Exercise task:
Can you copy out the data exactly? Leave the images out.

Task input:

[start]

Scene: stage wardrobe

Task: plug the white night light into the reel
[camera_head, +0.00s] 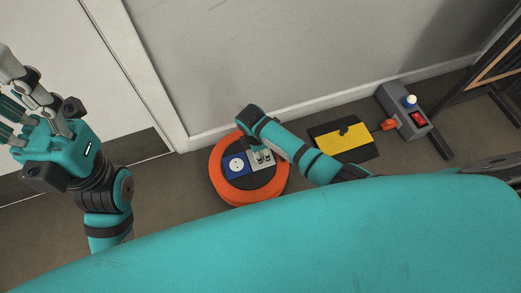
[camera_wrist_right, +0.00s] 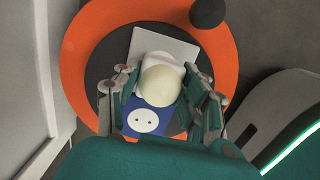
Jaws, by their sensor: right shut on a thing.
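The reel (camera_head: 219,184) is a round orange drum with a dark centre on the floor by the wall. It carries a blue socket (camera_head: 236,163) and a pale grey socket plate beside it, which shows in the wrist view (camera_wrist_right: 180,46). The white night light (camera_wrist_right: 161,82) has a cream dome. My right gripper (camera_head: 262,155) is shut on it, over the reel top. The light hides part of the pale plate, and its underside is hidden, so I cannot tell whether it touches. The blue socket (camera_wrist_right: 146,121) shows below it. My left gripper (camera_head: 22,105) is raised at the left, away from the reel; its fingertips are unclear.
A dark knob (camera_wrist_right: 207,12) sits on the reel's rim. A wooden frame (camera_head: 497,65) stands far right. The wall is close behind.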

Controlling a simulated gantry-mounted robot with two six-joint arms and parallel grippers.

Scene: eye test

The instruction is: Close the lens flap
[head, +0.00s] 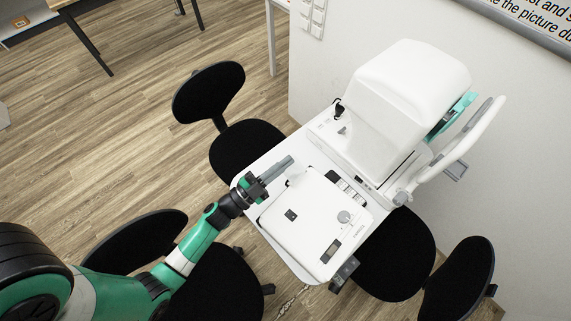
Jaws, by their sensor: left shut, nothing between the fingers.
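A large white eye-test machine (411,75) stands on a white table (290,262). A teal part (452,112) shows on the machine's far right side, near a curved white rest (478,137). I cannot tell whether this teal part is the lens flap, and no flap shows clearly as open or closed. My left gripper (285,163) comes in from the lower left. It is shut and empty, above the table's left edge, to the left of the machine and apart from the teal part. My right gripper is not in view.
A flat white unit (316,222) with a round knob (344,217) lies in front of the machine. Black chairs (208,90) stand around the table, some partly hidden. A white wall (322,65) is behind. Open wooden floor (140,130) lies to the left.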

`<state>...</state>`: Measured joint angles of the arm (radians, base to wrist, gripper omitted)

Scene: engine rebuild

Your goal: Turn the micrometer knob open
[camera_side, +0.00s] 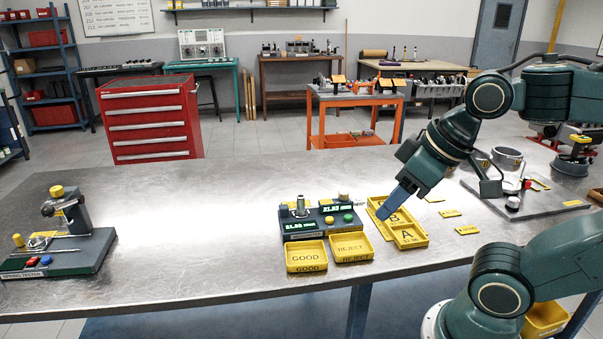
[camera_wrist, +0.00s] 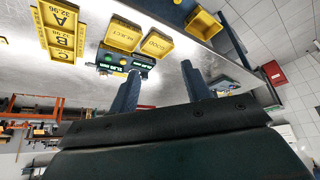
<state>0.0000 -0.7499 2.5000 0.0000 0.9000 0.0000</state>
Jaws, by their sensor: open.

[end]

Written solution:
Scene: stage wardrobe

Task: plug the white night light into the reel
[camera_head, +0.00s] 
[camera_wrist_right, +0.00s] 
Jaws, by their sensor: right shut on a thing.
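The reel (camera_head: 219,184) is a round orange drum with a dark centre on the floor by the wall. It carries a blue socket (camera_head: 236,163) and a pale grey socket plate beside it, which shows in the wrist view (camera_wrist_right: 180,46). The white night light (camera_wrist_right: 161,82) has a cream dome. My right gripper (camera_head: 262,155) is shut on it, over the reel top. The light hides part of the pale plate, and its underside is hidden, so I cannot tell whether it touches. The blue socket (camera_wrist_right: 146,121) shows below it. My left gripper (camera_head: 22,105) is raised at the left, away from the reel; its fingertips are unclear.
A dark knob (camera_wrist_right: 207,12) sits on the reel's rim. A wooden frame (camera_head: 497,65) stands far right. The wall is close behind.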

Controlling a simulated gantry-mounted robot with two six-joint arms and parallel grippers.

Scene: eye test

The instruction is: Close the lens flap
[head, +0.00s] 
Jaws, by their sensor: left shut, nothing between the fingers.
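A large white eye-test machine (411,75) stands on a white table (290,262). A teal part (452,112) shows on the machine's far right side, near a curved white rest (478,137). I cannot tell whether this teal part is the lens flap, and no flap shows clearly as open or closed. My left gripper (285,163) comes in from the lower left. It is shut and empty, above the table's left edge, to the left of the machine and apart from the teal part. My right gripper is not in view.
A flat white unit (316,222) with a round knob (344,217) lies in front of the machine. Black chairs (208,90) stand around the table, some partly hidden. A white wall (322,65) is behind. Open wooden floor (140,130) lies to the left.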

`<state>...</state>`: Measured joint angles of the arm (radians, base to wrist, gripper omitted)

Scene: engine rebuild

Your goal: Turn the micrometer knob open
[camera_side, +0.00s] 
[camera_wrist, +0.00s] 
<state>0.0000 -0.7499 2.5000 0.0000 0.9000 0.0000</state>
Jaws, by their sensor: open.

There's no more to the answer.